Se usata per la ricerca spirituale invece aiuta il praticante a trovare la via dello yoga.
Inoltre è giusto ricordare che i più grandi yogi della storia avevano famiglia quindi uno yogi può praticare o non praticare l’astinenza sessuale. Anzi a volte, se si reprime la propria energia sessuale, si va solo contro la propria natura.
La cosa importante secondo me da tenere a mente è che, se si usa questa energia solo ed esclusivamente per il piacere dei sensi, allora si va contro questo principio.
Aparigraha: non avidità, non possesività
Non avidità può essere intesa come astenersi dal superfluo, non possessività e quindi anche non desiderare quello di cui non abbiamo veramente bisogno.

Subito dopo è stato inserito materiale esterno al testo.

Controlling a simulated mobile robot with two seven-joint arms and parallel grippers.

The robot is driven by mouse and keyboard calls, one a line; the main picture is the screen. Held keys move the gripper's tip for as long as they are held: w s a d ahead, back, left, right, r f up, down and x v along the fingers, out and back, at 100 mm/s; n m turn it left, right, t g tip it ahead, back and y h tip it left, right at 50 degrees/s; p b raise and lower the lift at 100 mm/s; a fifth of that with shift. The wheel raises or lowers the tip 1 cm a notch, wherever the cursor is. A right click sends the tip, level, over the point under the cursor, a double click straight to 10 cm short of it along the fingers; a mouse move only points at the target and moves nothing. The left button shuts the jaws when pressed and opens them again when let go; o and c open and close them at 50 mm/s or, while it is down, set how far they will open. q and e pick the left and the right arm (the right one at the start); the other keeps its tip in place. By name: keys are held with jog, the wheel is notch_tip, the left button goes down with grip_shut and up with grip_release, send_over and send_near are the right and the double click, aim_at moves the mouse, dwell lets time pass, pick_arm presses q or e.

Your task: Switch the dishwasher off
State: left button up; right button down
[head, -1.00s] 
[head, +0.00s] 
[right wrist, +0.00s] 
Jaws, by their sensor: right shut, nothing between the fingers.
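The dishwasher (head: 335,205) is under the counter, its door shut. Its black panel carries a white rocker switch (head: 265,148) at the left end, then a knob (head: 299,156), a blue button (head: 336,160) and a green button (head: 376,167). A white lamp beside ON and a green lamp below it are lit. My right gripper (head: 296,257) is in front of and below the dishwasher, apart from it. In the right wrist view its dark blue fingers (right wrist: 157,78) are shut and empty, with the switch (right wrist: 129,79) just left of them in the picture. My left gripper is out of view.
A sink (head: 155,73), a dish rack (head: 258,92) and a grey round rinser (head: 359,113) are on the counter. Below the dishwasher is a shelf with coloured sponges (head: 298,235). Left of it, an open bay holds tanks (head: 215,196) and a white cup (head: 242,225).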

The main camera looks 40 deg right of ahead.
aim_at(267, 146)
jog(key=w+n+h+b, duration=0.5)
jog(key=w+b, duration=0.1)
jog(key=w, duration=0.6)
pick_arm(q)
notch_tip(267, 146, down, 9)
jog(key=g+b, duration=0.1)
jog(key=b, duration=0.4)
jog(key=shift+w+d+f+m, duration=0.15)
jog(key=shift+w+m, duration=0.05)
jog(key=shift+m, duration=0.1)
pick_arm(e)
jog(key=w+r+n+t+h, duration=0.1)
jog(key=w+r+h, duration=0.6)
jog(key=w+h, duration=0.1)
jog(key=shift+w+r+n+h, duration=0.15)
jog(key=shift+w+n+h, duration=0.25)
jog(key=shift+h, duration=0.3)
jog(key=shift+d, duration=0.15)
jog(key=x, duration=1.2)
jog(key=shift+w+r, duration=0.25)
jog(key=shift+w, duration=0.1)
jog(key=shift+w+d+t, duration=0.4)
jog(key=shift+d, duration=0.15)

Quando si desidera troppo, anche cose del tutto superflue, si genera desiderio che a sua volta porta attaccamento, e questo è una delle afflizioni della mente che lo yoga dovrebbe combattere.
L’attaccamento ai beni materiali, al corpo, ma anche ai pensieri andrebbe evitato altrimenti verrano prodotti dei “semi”che si manifesteranno in futuro.
“La conoscenza delle vite passate e future si rivela quando la persona è libera dall’avidità di possedere”.
Quando invece non si desidera nient’altro che quello che si ha ci si rende conto che tutto quello di cui abbiamo bisogno si trova dentro di noi.
Nella pratica prettamente fisica invece questo yama può essere inteso come non attaccamento al progresso perché più lo si è e meno progressi si vedono.
Conclusioni
Come avrai certamente capito da questo articolo gli yama sono molto più importanti di quello che si pensa e possono essere considerati come le radici dell’albero dello yoga descritto da Patanjali.
Il rispetto di ahimsa porterà uno yogi a non essere più violento né con se stesso né con gli altri, seguendo satya sarà vero nei pensieri, nelle parole e nelle azioni.
Grazie a asteya non ruberà più niente e sarà onesto con se stesso, con il rispetto di brahmacharya userà l’energia vitale per scopi nobili e non per soddisfare i sensi, e infine rispettando aparigraha si terrà lontano dal superfluo rendendosi conto che tutto quello che desidera si trova all’interno e non all’esterno.